4. The first measure is simply the formation of a representative versus a direct democracy. The people only rule through their elected representatives. If some issue excites a majority of the people into potential tyranny, they can only exercise their power through their representatives, men and women, hopefully, wiser than themselves, better able to withstand the pressure to act tyrannically, or do so at least until the next scheduled election by which time, again hopefully, intemperate passions will have cooled.
5. Notice that I used the word "hopefully" twice. Our framers did not assume that "enlightened statesmen" would always govern and therefore believed further constitutional protections of minority rights were necessary.
6. Their strategy was to divide the power of government and make the divided powers jealous of each other prerogatives, instituting a system of checks and balances. The first division of power is between the national and the individual state governments, or the principle of federalism. The second is to divide the national government itself by splitting its powers between legislative, executive, and judicial branches, or the principle of separation of powers.
7. But even that, they reasoned, was not security enough for individual or minority rights. Hence, they provided for the further division of the legislative branch into two houses, each with different electoral schemes and modes of representation.
8. Representation in the House is proportional to population. Populous states have many representatives and smaller states fewer. Within the House the governing rules reflect precisely the straightforward principle of majority rule. However, as a result of this, the possibility at least of the formation of a tyrannical majority within it exists.
9. This is not, or at least less possible in the Senate. First, because in the Senate each state, big or small, has exactly two representatives.

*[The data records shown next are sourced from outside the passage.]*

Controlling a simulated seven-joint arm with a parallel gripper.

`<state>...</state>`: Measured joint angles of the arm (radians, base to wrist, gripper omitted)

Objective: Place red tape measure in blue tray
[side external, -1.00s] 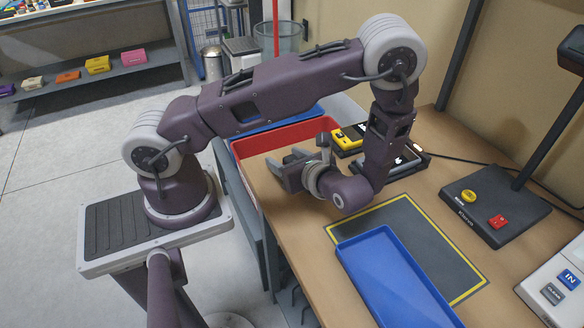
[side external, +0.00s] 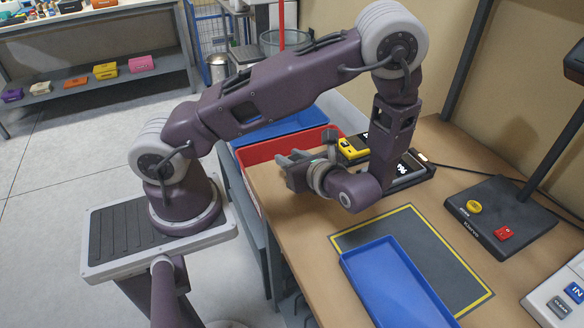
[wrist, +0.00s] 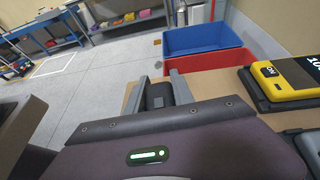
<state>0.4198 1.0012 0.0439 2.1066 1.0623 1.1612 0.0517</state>
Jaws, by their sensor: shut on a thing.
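My gripper (side external: 289,166) hangs above the left edge of the wooden bench, close to the red bin, and points left. In the wrist view my gripper (wrist: 162,88) has its grey fingers on either side of a dark thing (wrist: 158,96) and is shut on it. Only its dark near face shows, so I cannot tell whether it is the red tape measure. No red tape measure is clearly seen elsewhere. The blue tray (side external: 392,285) lies flat and empty on the dark, yellow-edged mat (side external: 437,245), at the front and to the right of my gripper.
A red bin (side external: 262,153) and a blue bin (side external: 282,127) stand at the bench's left edge. A yellow-cased device (side external: 352,149) sits behind my gripper. A stand with yellow and red buttons (side external: 500,215) is at the right. Bench between mat and bins looks clear.

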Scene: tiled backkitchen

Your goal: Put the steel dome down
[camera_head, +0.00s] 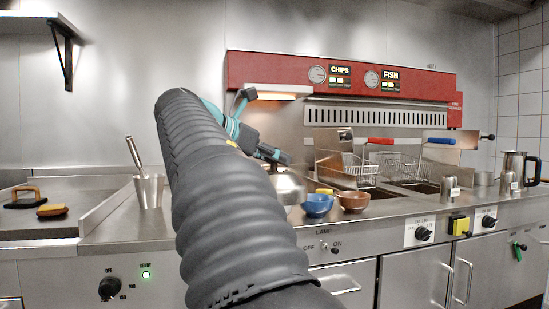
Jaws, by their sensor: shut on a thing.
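The steel dome (288,186) shows in the head view as a shiny rounded shape just right of my arm. The arm's thick grey sleeve hides its left part. My gripper (278,157) is above the dome, at the end of the teal and black wrist, and is shut on it. The fingertips are small and hard to make out. I cannot tell whether the dome's lower edge touches the steel counter (385,210) or hangs a little above it.
A blue bowl (317,205) and a brown bowl (353,201) stand close right of the dome, with a yellow item (324,191) behind. Fryer baskets (360,168) are farther back. A steel cup (148,191) with a utensil stands left of my arm. A lit lamp hood (275,95) hangs above.

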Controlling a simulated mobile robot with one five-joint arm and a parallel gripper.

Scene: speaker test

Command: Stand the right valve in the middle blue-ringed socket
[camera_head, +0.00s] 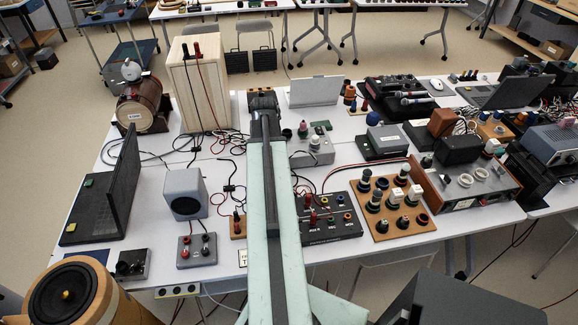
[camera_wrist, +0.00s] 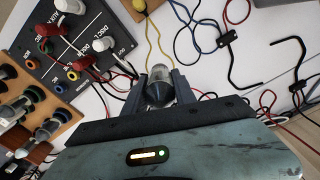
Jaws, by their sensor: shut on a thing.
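My gripper (camera_wrist: 160,84) is shut on a valve (camera_wrist: 160,76) with a clear grey domed end and a dark lower part. In the head view my arm reaches forward over the table, and the held valve cannot be made out there. A wooden socket board (camera_head: 398,232) lies right of my arm. Several dark valves stand on it, some with white or green tops, and a red-brown ring shows at its near right corner. The board also shows at the left of the wrist view (camera_wrist: 62,112). I cannot tell which of its sockets is the middle blue-ringed one.
A black panel (camera_head: 318,238) with coloured jacks and plugs lies between my arm and the board. A grey speaker box (camera_head: 185,193) and switch box (camera_head: 197,250) stand left of my arm. A wood-faced unit (camera_head: 470,188) stands right of the board. Cables cross the white table.

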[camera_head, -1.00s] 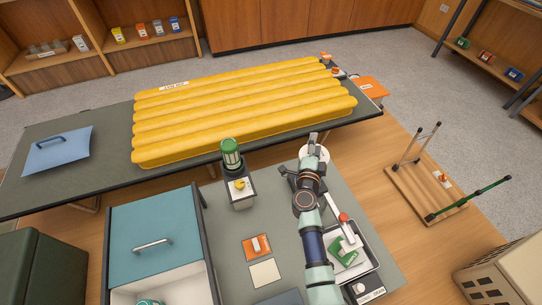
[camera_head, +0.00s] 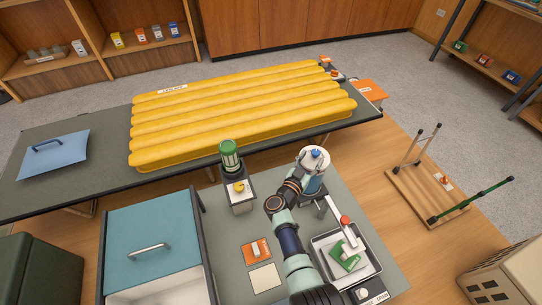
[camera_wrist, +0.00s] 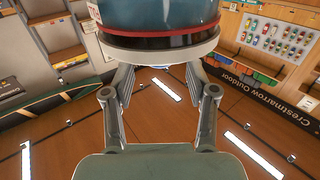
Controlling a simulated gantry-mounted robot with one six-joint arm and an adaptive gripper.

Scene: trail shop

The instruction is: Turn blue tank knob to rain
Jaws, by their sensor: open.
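The blue tank (camera_head: 314,184) stands on the grey bench, with a pale round top and a blue knob (camera_head: 316,154) on it. The knob's setting marks are too small to read.
A green-topped canister (camera_head: 230,158) with a yellow knob (camera_head: 239,187) stands left of the tank. A tray (camera_head: 367,262) with a green piece and a red-knobbed lever lies at right. A yellow mattress (camera_head: 240,115) lies behind. An orange panel (camera_head: 257,250) lies in front.

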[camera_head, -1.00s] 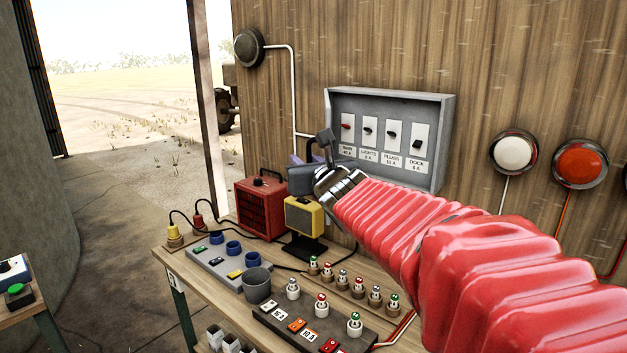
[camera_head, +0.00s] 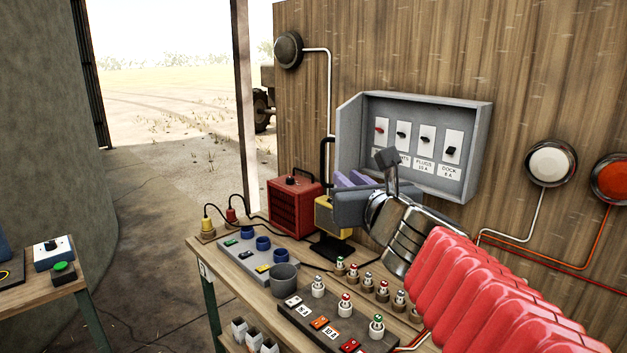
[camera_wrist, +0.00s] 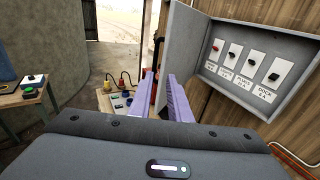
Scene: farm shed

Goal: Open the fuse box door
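The grey fuse box (camera_head: 478,150) is on the plank wall, with its switches exposed. A black handle (camera_head: 326,155) sticks out on the door's outer side. My gripper (camera_head: 353,179) is by the door's lower part, its purple fingers pointing away from me. In the wrist view the fingers (camera_wrist: 163,92) are apart with a gap between them. Whether they touch the door or handle is unclear.
Below is a wooden bench with a red heater (camera_head: 293,207), a yellow lamp (camera_head: 323,212), a grey cup (camera_head: 284,277), a socket panel (camera_head: 250,255) and several small fuses. Round white (camera_head: 551,162) and orange (camera_head: 612,180) lamps are on the wall at right. The doorway at left is clear.

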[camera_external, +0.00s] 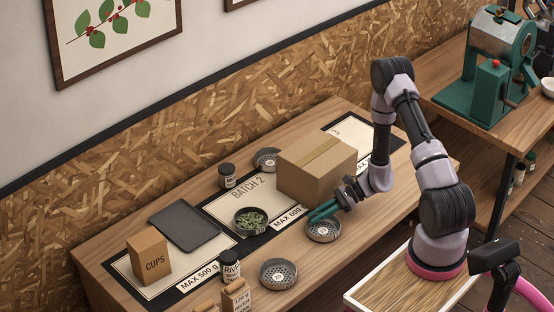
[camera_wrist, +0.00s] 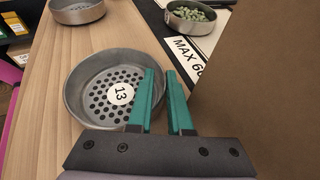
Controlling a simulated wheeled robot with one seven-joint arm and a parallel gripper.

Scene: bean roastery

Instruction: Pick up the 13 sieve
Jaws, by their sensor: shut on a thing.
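The 13 sieve (camera_external: 324,232) is a round grey metal pan with a perforated bottom, on the wooden table in front of the cardboard box. In the wrist view, the sieve (camera_wrist: 92,72) shows a white round label reading 13. My gripper (camera_wrist: 160,76) has teal fingers, one inside the sieve and one outside, shut on its right-hand rim.
The cardboard box (camera_external: 316,168) stands close beside my gripper and fills the wrist view's right side. A pan of green beans (camera_external: 250,221), another sieve (camera_external: 278,274), a sieve behind (camera_external: 266,159), a dark tray (camera_external: 184,227) and the CUPS box (camera_external: 149,257) are nearby.

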10. Consistent with that mode of representation and with the framers' desire to be especially protective of individual and minority rights, the rules of the Senate, established within that body by simple majority vote, have always over-empowered the minority or, if you prefer, frustrated the majority. Those rules, traditionally, have always required super- and not just simple-majorities for the passage of legislation, especially controversial legislation like the President's latest "Jobs" bill.
So, when Senate Majority Leader Reid changes the rules of the Senate in order to facilitate his party's agenda at the expense of the minority party's, it's a very big deal.
One could even say it's "nuclear" big.